→ **Exercise objective**
Write out again the entries from the first line to the line that includes "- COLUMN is", keeping both of those lines.

→ **Supplied data**
----
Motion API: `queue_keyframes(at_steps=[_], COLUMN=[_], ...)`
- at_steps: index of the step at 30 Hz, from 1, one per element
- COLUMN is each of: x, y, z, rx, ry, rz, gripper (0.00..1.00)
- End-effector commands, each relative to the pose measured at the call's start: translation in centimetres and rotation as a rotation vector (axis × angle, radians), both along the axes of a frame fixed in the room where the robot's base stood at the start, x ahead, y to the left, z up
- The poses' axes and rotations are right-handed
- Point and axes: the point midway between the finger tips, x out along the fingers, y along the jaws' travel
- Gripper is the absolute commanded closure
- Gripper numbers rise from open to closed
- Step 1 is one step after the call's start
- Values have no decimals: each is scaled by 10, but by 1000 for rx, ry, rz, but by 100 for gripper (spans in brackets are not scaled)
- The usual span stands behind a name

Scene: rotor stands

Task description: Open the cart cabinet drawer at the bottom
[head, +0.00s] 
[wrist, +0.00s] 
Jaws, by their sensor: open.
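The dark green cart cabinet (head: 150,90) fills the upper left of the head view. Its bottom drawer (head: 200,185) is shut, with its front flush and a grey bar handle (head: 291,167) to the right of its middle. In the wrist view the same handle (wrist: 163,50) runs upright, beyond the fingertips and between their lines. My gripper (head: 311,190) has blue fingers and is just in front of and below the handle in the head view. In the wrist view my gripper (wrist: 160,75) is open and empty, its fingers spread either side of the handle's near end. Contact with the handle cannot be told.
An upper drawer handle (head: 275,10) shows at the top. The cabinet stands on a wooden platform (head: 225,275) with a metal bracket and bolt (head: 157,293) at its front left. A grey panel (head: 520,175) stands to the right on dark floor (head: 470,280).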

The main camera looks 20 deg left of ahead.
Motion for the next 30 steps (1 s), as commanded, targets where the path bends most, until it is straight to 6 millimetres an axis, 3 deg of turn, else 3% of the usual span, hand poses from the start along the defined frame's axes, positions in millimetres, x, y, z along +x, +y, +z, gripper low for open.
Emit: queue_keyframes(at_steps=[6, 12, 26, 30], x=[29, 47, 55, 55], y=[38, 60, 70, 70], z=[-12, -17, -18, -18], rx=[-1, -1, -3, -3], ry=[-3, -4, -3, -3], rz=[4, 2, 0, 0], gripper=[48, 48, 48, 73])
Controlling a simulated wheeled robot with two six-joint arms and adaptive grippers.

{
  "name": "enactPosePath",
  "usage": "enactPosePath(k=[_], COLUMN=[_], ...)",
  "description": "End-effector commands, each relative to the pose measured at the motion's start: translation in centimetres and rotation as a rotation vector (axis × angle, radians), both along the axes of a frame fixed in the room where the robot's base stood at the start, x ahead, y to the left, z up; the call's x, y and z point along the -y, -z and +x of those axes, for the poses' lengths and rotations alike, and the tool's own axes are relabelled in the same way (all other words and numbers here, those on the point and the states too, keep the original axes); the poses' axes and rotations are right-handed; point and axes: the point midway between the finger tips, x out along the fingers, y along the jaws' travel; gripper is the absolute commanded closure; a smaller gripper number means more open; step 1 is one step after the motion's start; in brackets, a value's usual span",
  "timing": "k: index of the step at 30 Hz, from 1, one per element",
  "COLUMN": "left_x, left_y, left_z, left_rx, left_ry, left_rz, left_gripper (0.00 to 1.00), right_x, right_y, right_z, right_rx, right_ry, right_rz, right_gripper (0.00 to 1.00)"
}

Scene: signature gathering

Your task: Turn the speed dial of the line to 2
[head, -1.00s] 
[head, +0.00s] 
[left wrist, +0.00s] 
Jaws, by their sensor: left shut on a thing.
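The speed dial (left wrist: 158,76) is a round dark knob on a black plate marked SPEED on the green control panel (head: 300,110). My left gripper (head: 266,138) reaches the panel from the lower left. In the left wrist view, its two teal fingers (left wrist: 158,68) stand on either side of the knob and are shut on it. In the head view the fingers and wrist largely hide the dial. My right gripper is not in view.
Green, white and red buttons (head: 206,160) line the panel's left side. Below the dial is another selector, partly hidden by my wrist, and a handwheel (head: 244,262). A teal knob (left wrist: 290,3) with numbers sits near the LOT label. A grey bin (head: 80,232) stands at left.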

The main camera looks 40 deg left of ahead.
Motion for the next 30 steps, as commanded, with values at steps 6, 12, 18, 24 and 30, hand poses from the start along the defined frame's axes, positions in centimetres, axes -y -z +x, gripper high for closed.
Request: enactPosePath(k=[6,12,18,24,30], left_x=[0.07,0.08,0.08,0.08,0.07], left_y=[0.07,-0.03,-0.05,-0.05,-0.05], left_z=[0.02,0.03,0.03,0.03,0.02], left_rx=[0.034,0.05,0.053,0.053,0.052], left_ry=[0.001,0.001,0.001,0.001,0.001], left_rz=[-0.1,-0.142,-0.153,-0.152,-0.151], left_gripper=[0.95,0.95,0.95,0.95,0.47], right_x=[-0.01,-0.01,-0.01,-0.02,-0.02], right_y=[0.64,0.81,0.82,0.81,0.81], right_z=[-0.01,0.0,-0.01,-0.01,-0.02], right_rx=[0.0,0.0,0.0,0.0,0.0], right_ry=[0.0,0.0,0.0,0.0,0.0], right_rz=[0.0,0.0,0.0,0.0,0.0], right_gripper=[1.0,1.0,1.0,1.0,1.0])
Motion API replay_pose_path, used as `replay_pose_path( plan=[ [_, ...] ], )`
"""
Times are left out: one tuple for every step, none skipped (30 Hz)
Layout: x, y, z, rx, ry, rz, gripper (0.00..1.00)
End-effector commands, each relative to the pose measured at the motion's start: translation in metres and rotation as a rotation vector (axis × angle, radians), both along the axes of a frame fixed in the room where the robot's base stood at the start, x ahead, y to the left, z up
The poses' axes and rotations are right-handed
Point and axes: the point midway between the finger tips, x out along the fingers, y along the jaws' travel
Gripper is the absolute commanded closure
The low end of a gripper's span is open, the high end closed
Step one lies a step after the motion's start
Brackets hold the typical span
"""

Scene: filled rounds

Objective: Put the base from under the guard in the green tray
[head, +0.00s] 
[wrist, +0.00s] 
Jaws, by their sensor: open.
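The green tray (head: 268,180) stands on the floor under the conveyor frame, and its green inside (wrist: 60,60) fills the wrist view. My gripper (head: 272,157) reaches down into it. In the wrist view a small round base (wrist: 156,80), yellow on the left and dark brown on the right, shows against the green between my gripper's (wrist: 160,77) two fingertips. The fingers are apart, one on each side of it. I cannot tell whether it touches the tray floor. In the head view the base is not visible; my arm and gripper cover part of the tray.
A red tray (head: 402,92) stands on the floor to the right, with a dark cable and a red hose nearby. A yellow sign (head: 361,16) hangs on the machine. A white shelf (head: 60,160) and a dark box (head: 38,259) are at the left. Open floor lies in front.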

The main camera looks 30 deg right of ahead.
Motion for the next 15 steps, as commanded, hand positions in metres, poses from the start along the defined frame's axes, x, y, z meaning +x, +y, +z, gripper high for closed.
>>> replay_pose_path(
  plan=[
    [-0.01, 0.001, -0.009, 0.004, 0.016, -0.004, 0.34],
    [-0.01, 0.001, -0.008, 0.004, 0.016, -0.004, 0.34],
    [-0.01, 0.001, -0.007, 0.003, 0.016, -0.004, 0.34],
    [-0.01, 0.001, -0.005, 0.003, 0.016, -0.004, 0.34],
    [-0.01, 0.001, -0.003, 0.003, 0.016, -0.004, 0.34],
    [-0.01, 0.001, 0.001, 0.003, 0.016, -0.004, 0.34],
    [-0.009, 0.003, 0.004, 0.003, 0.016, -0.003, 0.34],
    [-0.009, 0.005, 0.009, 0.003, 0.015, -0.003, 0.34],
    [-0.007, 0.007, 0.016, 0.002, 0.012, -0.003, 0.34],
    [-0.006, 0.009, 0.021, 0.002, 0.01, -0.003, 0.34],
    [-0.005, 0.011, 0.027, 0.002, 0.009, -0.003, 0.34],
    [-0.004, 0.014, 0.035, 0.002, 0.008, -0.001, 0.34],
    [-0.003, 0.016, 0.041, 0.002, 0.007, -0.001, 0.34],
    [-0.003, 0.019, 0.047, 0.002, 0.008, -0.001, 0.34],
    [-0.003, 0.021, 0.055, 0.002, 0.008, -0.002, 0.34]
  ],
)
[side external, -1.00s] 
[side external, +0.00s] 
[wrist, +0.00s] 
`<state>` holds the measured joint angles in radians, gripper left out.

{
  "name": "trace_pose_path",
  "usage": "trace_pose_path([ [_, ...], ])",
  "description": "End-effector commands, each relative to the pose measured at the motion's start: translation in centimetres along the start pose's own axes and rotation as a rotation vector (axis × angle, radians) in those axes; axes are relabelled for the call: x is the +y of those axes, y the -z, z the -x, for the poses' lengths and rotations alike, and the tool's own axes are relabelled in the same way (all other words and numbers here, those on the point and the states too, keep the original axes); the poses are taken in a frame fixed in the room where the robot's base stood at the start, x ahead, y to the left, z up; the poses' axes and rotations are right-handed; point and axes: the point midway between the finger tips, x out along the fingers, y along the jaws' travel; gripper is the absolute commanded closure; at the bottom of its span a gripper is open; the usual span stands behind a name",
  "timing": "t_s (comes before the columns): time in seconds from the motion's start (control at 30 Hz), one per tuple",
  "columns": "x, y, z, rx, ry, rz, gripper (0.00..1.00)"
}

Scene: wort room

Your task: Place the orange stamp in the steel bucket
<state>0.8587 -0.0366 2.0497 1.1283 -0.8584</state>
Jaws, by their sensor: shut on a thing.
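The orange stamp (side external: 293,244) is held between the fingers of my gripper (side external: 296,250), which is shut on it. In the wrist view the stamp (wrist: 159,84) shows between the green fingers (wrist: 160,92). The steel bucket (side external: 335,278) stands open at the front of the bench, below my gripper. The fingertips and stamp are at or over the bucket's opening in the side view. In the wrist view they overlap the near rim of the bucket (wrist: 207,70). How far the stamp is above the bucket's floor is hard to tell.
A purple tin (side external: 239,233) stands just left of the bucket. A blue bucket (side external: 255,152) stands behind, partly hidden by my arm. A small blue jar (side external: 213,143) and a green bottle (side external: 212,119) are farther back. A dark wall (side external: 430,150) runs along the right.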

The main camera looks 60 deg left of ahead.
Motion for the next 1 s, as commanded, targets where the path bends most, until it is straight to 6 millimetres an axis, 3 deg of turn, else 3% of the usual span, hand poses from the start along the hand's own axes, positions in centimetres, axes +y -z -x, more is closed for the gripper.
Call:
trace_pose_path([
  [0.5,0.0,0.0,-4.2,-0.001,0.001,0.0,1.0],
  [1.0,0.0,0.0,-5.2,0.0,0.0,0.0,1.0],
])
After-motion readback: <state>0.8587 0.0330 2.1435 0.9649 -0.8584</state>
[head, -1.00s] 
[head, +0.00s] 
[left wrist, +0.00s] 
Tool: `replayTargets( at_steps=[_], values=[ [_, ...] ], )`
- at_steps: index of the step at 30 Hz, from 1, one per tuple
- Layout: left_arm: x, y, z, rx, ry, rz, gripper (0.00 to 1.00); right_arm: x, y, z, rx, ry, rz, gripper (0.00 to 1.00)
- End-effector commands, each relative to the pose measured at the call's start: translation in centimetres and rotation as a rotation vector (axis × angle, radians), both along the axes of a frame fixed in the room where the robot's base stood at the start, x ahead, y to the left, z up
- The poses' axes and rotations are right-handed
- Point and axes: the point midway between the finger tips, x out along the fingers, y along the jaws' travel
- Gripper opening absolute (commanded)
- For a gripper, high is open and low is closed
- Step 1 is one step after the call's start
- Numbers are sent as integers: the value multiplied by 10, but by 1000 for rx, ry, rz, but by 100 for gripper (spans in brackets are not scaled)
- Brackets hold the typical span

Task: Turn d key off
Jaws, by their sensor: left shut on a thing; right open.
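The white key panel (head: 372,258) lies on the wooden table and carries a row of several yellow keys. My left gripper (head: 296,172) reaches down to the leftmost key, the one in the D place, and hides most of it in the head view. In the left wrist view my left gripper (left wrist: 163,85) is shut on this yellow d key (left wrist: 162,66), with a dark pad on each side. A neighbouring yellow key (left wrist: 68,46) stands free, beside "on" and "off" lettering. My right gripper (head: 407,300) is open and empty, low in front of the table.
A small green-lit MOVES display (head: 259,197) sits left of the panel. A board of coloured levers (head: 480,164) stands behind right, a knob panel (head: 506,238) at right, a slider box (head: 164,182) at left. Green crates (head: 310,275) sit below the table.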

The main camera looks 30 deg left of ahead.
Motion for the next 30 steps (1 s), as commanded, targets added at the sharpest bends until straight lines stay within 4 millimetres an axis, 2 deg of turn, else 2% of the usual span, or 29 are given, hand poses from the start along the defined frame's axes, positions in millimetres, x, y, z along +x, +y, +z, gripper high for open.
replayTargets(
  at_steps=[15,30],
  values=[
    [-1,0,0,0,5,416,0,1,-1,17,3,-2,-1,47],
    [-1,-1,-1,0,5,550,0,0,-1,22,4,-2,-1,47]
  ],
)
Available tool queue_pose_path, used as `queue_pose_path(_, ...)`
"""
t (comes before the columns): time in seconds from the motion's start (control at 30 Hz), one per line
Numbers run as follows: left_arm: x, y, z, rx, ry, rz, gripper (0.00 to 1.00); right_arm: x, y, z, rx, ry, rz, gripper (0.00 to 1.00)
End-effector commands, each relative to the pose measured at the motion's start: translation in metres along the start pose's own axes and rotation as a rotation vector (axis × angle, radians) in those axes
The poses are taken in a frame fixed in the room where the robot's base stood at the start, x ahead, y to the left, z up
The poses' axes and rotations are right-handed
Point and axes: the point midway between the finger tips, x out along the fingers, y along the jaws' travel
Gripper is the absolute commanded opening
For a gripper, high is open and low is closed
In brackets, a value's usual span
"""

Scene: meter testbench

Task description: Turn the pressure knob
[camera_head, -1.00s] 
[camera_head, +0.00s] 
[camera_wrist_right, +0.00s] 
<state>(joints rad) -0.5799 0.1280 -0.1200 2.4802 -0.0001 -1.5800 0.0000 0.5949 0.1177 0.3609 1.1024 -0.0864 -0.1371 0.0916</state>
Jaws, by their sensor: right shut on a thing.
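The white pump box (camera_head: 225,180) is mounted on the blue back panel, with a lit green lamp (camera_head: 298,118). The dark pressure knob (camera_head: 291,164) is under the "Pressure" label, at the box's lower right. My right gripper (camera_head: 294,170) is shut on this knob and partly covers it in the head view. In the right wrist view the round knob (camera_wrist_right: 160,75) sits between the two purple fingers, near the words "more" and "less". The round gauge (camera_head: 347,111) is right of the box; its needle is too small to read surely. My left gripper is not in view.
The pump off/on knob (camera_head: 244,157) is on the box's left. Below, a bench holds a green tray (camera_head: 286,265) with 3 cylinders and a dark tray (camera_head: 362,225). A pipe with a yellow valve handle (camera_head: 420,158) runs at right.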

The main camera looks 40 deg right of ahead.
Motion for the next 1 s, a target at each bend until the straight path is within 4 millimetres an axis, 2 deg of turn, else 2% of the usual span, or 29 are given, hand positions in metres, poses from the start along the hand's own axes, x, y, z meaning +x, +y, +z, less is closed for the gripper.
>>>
----
→ **Result of the exercise**
Motion API: `queue_keyframes(at_steps=[_], COLUMN=[_], ...)`
- at_steps: index of the step at 30 Hz, from 1, one per element
- COLUMN is each of: x, y, z, rx, ry, rz, gripper (0.00..1.00)

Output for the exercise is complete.